- Instructions for the task: Only the lines from the line with "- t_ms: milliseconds" through the line with "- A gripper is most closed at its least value" should be copied, exactly as they appear, with both ends kept.

(Stored entries)
[start]

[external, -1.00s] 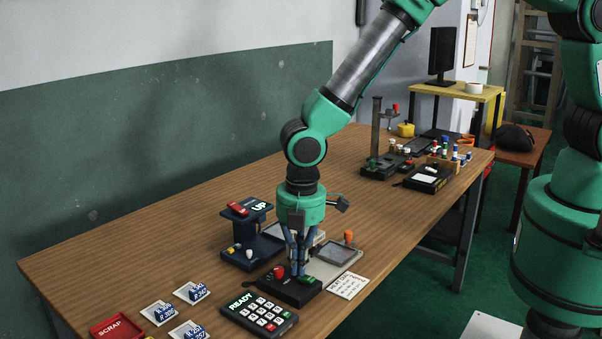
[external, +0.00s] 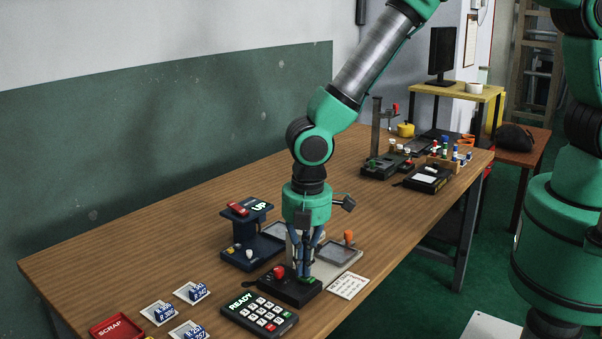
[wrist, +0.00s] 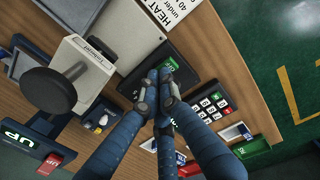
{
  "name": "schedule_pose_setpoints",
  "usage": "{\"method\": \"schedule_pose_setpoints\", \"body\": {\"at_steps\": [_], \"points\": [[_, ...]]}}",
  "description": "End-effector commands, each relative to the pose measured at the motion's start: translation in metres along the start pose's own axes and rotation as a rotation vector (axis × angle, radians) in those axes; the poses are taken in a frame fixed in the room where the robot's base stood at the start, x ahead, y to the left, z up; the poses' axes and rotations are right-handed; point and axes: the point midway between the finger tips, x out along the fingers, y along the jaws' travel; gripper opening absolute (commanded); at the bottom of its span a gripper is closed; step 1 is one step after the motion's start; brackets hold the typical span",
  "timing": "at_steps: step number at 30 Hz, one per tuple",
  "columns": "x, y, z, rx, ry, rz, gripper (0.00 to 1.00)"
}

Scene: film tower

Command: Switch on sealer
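A black control box (external: 290,293) with a red knob (external: 279,271) and a green switch (external: 308,280) sits near the table's front edge. The green switch also shows in the wrist view (wrist: 171,64), just beyond my fingertips. My gripper (external: 302,273) points down over the box, between the red knob and the green switch. In the wrist view its fingertips (wrist: 158,90) are together, with nothing seen between them. They cover part of the box, and the red knob is hidden there. I cannot tell whether they touch the switch.
Behind the box are a pale unit with dark plates (external: 340,252) and an orange knob (external: 349,237), and a dark blue stand (external: 250,250) with an "UP" display. A keypad (external: 259,315) reading "READY" is at front left, a printed card (external: 347,286) at right.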

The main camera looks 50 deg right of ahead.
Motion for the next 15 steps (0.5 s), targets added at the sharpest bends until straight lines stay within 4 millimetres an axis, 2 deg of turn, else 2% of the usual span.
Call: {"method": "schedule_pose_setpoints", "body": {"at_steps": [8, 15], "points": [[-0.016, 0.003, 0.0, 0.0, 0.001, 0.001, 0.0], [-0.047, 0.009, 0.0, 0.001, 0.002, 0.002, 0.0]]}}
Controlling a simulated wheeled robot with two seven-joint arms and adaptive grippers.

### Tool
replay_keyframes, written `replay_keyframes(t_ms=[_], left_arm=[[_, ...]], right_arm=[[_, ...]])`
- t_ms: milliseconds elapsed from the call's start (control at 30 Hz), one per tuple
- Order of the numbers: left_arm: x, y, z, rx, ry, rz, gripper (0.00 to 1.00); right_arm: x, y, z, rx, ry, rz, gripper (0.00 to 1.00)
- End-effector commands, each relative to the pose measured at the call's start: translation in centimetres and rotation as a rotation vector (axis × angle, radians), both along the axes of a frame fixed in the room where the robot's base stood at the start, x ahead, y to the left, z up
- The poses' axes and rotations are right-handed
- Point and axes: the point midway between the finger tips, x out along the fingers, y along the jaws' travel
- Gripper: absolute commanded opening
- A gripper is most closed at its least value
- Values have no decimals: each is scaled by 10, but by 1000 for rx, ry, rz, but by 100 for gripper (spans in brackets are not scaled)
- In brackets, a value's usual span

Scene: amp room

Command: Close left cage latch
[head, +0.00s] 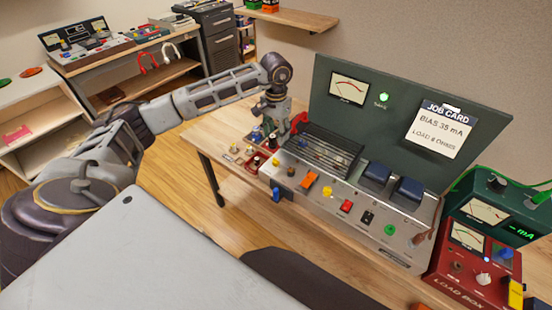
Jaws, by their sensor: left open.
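A dark barred cage (328,146) sits on the left part of the amp's metal chassis (345,205), in front of a green upright panel. A small red-orange piece (299,122) stands at the cage's left end; it may be the left latch, but I cannot tell whether it is open or closed. My left gripper (271,134) points down just left of the cage, close to this piece. It is open, with nothing seen held in it. Whether a finger touches the piece is unclear. My right gripper is out of view.
The chassis front carries an orange switch (309,180), a blue knob and several other controls. Small parts lie on the wooden bench (208,133) left of the amp. A red load box (470,265) and a green meter (500,205) stand at right.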

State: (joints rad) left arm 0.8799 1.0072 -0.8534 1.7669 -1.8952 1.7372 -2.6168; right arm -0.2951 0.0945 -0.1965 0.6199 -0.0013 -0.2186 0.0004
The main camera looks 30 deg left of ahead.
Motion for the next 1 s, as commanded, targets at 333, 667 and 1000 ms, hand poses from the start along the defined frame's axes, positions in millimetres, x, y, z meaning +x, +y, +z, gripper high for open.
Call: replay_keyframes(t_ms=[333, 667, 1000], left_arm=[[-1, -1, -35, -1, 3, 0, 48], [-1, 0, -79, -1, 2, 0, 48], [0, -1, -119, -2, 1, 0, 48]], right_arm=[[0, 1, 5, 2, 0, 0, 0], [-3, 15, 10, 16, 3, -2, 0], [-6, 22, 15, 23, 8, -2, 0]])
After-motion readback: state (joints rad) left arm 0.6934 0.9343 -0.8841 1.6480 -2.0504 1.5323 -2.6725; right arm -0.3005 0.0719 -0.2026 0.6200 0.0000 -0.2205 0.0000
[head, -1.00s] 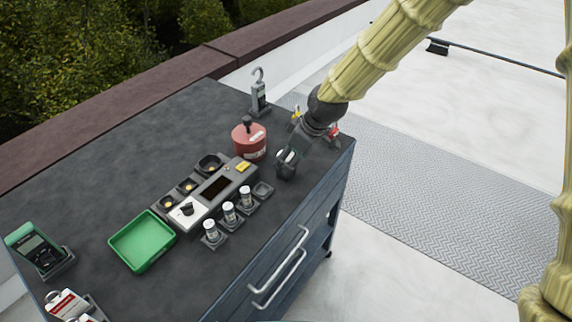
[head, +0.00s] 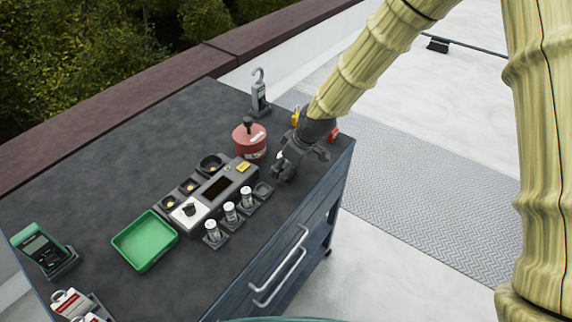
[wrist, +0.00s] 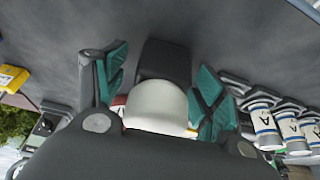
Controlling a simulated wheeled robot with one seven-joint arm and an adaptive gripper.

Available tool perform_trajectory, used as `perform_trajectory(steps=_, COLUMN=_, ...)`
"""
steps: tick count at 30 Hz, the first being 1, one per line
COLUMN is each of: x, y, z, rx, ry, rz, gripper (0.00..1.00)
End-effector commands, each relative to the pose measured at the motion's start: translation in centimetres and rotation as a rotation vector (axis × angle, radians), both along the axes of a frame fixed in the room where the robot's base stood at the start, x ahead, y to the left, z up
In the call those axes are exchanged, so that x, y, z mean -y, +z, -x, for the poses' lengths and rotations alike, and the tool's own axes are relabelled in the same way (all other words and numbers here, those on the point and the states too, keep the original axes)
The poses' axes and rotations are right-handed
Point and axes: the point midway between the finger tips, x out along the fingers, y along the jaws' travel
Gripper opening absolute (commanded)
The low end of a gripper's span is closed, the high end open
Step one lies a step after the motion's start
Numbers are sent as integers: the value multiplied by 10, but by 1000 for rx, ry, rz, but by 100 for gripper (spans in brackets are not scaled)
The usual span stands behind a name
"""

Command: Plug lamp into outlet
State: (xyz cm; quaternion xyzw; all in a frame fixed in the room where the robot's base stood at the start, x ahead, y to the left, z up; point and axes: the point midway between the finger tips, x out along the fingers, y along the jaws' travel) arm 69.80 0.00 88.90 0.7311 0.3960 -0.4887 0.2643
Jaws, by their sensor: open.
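A white rounded piece (wrist: 158,105), which may be the lamp, sits between the finger pads of my gripper (wrist: 160,80) in the wrist view. A dark block (wrist: 166,60) shows just beyond it. In the head view my gripper (head: 298,165) is open, low over the counter's right end. A bit of white (head: 281,157) shows beside its left finger. I cannot tell whether the pads touch the white piece. No outlet can be made out for certain; an empty dark socket (head: 263,190) lies left of the gripper.
Several white-capped cylinders (head: 230,211) stand in dark holders beside a grey tester with a screen (head: 216,187). A red round container (head: 249,140) and a hooked grey device (head: 259,95) stand behind. A green tray (head: 145,240) and a green meter (head: 40,247) are left.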

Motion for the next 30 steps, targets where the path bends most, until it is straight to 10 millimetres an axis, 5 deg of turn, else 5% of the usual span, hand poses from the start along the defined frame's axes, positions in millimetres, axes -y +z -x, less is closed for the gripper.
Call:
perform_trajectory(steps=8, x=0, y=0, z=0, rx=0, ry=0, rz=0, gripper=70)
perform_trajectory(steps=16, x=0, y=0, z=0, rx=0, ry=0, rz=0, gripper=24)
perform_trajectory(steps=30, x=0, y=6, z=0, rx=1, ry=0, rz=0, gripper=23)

[end]

- Answer to this problem:
- t_ms: milliseconds elapsed from the call's start (control at 30 Hz), one per tuple
- Order of the numbers: left_arm: x, y, z, rx, ry, rz, gripper (0.00 to 1.00); right_arm: x, y, z, rx, ry, rz, gripper (0.00 to 1.00)
- End-effector commands, each relative to the pose measured at the call's start: translation in centimetres and rotation as a rotation vector (axis × angle, radians), both along the axes of a frame fixed in the room where the robot's base stood at the start, x ahead, y to the left, z up
- The poses' axes and rotations are right-handed
- Point and axes: the point midway between the finger tips, x out along the fingers, y along the jaws' travel
- Gripper: absolute commanded opening
- A gripper is most closed at its least value

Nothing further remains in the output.